This repository contains a straightforward Python script originally envisioned as a simple cheating-detection device. For anyone who has taken or taught programming classes, the situation is a familiar one - Alice has (at least mostly) working code, and her friend Bob does not. Thus depending on their relations and dispositions, Bob is a simple copy-paste away from mostly working code.
Of course there are bountiful ways both to cheat and to try to catch said cheating, but the most common case in programming will be two or more students with suspiciously similar code. That's where this script comes in - it finds all files of an extension (by default .java) in a path (by default the working directory), and compares all possible pairs for similarity. It then prints the n most similar pairs (default 10), for which it is advisable that the teacher manually inspect and exercise their own judgement.
Note that much of what this script does is inherently quadratic (generating all pairs of a list, diffing strings, etc.). Still it runs on 100 files in reasonable time (<1 min), and is probably feasible for 200-500 files if you have a decent machine and/or time for a coffee.

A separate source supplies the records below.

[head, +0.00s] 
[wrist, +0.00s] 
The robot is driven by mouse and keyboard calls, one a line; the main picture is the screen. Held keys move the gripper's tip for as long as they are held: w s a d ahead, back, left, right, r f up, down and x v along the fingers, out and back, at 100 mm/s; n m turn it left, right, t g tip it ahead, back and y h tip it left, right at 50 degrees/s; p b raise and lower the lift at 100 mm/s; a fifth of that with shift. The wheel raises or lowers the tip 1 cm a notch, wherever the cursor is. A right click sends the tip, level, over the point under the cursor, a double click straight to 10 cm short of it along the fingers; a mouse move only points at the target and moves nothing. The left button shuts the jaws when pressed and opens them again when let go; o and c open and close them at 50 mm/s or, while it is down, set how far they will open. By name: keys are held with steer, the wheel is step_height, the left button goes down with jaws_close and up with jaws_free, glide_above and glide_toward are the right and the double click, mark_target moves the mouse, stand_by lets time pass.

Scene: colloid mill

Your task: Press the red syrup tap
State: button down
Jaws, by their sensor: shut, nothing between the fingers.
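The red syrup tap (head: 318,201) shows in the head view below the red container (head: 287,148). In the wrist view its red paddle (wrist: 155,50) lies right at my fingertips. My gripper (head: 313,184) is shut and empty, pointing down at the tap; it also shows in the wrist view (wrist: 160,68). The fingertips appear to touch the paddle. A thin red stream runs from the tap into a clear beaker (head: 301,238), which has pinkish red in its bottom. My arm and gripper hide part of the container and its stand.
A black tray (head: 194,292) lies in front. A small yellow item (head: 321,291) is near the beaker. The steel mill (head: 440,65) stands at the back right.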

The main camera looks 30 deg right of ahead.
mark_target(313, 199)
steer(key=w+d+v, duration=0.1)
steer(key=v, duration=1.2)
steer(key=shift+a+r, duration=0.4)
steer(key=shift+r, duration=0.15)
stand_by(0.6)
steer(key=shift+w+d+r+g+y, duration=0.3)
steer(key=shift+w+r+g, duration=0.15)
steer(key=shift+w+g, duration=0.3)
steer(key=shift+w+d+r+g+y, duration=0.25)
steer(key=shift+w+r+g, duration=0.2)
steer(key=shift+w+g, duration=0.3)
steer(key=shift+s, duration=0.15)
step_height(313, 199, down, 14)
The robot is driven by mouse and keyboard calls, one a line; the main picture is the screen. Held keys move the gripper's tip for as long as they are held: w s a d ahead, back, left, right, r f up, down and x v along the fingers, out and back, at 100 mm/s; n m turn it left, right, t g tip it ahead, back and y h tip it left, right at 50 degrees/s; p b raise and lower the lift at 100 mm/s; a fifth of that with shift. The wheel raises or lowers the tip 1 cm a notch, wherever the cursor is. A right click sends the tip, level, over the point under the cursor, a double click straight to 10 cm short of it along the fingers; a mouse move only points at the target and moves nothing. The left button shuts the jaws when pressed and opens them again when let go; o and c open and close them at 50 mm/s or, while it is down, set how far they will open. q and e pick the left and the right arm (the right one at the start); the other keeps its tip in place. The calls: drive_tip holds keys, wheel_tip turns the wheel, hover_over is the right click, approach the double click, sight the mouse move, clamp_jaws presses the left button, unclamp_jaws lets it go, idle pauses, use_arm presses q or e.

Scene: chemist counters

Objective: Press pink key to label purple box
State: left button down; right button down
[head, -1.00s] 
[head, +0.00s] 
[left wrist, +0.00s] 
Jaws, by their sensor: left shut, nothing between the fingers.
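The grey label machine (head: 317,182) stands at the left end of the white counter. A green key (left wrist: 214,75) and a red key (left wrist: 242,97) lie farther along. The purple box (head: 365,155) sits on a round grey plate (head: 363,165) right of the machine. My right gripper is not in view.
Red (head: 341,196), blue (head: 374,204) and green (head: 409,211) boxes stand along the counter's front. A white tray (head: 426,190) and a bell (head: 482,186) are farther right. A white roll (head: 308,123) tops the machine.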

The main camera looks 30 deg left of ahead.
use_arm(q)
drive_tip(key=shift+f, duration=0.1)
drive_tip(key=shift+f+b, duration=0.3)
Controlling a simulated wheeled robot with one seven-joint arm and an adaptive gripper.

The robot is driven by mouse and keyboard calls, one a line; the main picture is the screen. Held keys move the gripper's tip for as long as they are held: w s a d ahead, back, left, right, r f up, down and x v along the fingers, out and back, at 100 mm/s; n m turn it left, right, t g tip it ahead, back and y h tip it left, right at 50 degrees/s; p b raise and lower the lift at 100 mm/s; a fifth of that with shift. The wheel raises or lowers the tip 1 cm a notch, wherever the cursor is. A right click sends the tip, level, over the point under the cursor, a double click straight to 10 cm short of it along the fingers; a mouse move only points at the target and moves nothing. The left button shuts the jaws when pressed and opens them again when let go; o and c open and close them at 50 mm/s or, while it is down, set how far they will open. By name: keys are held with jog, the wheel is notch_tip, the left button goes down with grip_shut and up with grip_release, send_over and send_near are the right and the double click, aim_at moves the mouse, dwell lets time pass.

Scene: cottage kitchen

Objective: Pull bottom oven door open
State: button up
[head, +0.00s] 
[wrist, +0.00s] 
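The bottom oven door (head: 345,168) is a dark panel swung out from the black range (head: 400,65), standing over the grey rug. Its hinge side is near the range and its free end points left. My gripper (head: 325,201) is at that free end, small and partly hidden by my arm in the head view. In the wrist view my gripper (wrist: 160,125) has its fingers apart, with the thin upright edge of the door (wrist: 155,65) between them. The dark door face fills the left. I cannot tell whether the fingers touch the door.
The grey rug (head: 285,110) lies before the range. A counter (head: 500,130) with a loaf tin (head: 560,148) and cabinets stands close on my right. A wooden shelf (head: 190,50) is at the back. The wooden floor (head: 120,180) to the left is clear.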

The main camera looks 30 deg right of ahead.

This should be enough for most introductory programming classes, though admittedly if it's a particularly large class and an assignment with many files it may become infeasible.
Regarding implementation, this script was written in Python 3, and uses a number of standard libraries. Python is more or less ideal for this task as you'll see if you examine the code, and really the libraries do all the work and the script is just a few loops and settings.
Right now the defaults are hardcoded, so if you want to change them (say your introductory programming class is fortunate enough to use Python) just do so in the code. To use, simply execute the script within a path that (recursively) contains all the files you want to compare - which means arbitrary subdirectory structures are fine (class1/student1, class1/student2, etc.).
I believe the script is already useful for what it is, but here are a few "next steps" I may get to:
- Parse command line args so you don't have to edit the script to change things
- Offer option to set similarity threshold rather than just printing top n (of which most to all are hopefully non-cheaters)
- Use difflib.Differ (or possibly difflib.HtmlDiff) to produce nice summaries of the top similar files
- Delve deeper into difflib and beyond to see if there's smarter ways to measure/rank text similarity
And on that last note it's worth adding a caveat - this script produces (approximate) ratios of string similarity, nothing more and nothing less. "Cheating" is a nuanced and subjective issue, and that is precisely why the envisioned use case is employing this script to find the top possible candidates for cheating, and then manually inspecting and exercising judgement. You still have to spend time and energy, this script just saves you time by allowing you to focus. If there is a program that can accurately and fairly identify plagiarism without human intervention then it would be far more complex than this.
Also note that this script uses as a corpus only the files you have (which basically means student submissions plus your own solution or related code you choose to include in the path) - it doesn't compare against Stack Overflow, Yahoo! Answers, or other online sources. No doubt more sophisticated anti-cheating software does, but I believe this to be excessive and wasted effort - if a student has gone to the effort to cheat from a source you do not have available, then either they have worked hard enough to learn regardless or you need to be tighter and more original in your material.
Thanks for reading, and I hope this script is useful for you.